During the event at the Faculty of Social Sciences and Administration, I was joined by 20 directors and senior management of the university to discuss how the principles of Agile project management can be used. Firstly we review the basis of a project: the project management principles and the “project manage triangle” (time, cost, scope and quality), next I introduce them into an Agile process to manage projects (Scrum). Could we implement Agile to help them manage their own (typically non-technology related) projects? The workshop consisted of both understanding the theory of Agile, as well as putting everything into practice. They played as team members of an agile team to understand how important is to plan a project, know team skills, manage the available time and think in client satisfaction. They worked during two hours to develop a new product. They really worked, thought, learned, laugh and enjoy the moment.
I want to share here some of my highlights from the session, because I think many other organizations can learn from them. As we’ll see, the principles of Agile project management can be implemented in diverse organizations (in this case a university), and not just technology departments.
Based on the principles of Agile we came to realize:
- The importance of planning and preparing projects, and understanding the purpose and scope of each project within the guidelines of the university.
- The importance of the product owner in projects. In Agile the product owner is one of the key roles, because it is the product owner who sets the vision for the project, and who provides clarity to the requirements and needs for the rest of the team. It is also the product owners’ responsibility to help keep the project on track and ensure deadlines are kept.
- The development and importance of teamwork. Together we can work towards achieving successful results, with everyone contributing their own experience and knowledge from the perspective of their own role. While individuals may be coming from different areas, it is imperative that everyone knows and understands the purpose of each project.
- Understanding the well-known story of pigs and chickens: the difference between being committed to a project and being involved in a project. In discussions with the faculty we discovered that this discussion led to them realizing they need to work on their “commitment” as counselors.
- The importance of standard and flexible working practices in order to measure performance.
- “Communication is key”. During the workshop we realized it would help the university if there was a common vocabulary so people had the same understanding of common issues. This would help create fluid dialog, while also helping councilors better serve the needs of their students.
- The faculty members came to realize the difference between those projects that would help the university meet mandatory requirements, and those which require effective change management in order to adapt to the market and new generations of students.
- At the end of the workshop we put together a “product backlog”. In Agile terminology this, very simply, means a list of things that need to be done. But in doing so, you realize the importance of first finding agreement on what needs to be done, and how the university manages scarce resources and time. It showed the importance of planning the product backlog. Based on this prioritization, we could start to use Scrum meetings, and see just how useful the daily standup meeting is, followed by the sprint review and retrospectives after delivering the final product.
From my perspective it was a very rewarding session, where we could see the progress as we put together the team, to concentrate and laugh at the decisions and results, and to discuss simple aspects but with a clear objective. It was clear at the start how individuals had different perceptions of the project/problem to be solved, but by using the framework of Agile we were able to reach consensus.

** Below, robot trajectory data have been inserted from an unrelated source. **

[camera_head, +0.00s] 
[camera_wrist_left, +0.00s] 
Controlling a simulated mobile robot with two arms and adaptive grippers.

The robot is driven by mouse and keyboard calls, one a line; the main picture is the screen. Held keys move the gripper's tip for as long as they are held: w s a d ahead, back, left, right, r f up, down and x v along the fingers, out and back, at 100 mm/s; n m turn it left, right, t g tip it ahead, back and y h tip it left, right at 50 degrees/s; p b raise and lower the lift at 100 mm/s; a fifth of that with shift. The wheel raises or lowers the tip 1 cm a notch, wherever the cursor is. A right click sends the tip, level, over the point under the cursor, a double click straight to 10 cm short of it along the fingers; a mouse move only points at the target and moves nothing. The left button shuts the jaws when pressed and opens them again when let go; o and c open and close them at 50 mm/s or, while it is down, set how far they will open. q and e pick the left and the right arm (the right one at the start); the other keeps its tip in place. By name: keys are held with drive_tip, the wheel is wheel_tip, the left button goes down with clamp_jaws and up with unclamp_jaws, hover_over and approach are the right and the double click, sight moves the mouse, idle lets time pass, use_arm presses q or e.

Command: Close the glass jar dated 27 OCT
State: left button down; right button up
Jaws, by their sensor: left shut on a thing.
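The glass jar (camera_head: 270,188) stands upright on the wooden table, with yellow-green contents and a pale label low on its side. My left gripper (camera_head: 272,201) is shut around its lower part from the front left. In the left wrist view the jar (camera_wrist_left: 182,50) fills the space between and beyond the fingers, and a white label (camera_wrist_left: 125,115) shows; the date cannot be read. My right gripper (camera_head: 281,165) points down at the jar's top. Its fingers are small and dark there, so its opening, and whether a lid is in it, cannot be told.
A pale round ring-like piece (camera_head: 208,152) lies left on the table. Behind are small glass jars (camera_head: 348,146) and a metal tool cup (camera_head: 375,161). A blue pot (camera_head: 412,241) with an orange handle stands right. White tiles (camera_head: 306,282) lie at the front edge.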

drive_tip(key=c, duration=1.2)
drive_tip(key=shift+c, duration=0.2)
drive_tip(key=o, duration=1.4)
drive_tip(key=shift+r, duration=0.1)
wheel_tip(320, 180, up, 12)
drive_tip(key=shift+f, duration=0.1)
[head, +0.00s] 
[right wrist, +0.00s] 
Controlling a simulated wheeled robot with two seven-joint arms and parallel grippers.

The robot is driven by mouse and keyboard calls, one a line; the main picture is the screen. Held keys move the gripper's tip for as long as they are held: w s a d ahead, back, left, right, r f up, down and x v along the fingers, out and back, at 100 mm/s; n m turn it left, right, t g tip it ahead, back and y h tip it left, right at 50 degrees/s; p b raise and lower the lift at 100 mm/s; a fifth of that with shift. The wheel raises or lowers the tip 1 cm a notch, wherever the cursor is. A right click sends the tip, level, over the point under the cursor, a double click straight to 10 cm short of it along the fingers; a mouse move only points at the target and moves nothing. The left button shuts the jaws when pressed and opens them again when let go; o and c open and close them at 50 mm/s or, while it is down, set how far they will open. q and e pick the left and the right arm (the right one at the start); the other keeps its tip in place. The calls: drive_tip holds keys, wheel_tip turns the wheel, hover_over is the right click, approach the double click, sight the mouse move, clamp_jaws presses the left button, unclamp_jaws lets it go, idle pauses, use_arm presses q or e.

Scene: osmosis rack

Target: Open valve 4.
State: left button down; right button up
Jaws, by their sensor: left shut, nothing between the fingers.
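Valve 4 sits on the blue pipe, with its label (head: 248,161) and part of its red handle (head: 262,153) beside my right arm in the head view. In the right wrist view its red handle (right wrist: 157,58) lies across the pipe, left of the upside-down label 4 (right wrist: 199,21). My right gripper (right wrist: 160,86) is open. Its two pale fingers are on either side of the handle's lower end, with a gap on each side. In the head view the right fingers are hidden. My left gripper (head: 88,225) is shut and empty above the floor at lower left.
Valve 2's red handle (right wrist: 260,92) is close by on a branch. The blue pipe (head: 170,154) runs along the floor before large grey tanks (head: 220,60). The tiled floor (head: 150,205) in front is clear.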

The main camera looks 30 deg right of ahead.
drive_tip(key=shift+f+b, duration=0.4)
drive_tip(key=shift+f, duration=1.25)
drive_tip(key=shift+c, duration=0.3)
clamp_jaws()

In concluding the workshop, I came away with the following thoughts and advice for other organizations:
- Keep it simple and stupid (“KISS” approach).
- We can tackle new projects, but it helps if we are working in a team and developing our own Agile processes
- We can enjoy work and at the same time look for ways to do things differently
- We need to become more involved in teams, develop patience and persistence, both for specific projects as well as for operational work
- We need to give projects greater visibility and measure success (using metrics such as return on investment and measuring the results compared to the requirements)
- To start new challenges depends on the will and attitude of each person
And finally, I saw respect for those who had intelligent proposals to solve simple problems. I saw the frustration that could occur when it was necessary to change a team member. I saw dialogue between people who usually never work together. I saw many positive changes during the workshop as they accepted the challenge to become an Agile organization.
In the words of Lao Tze, “a journey of a thousand miles begins with a single step”.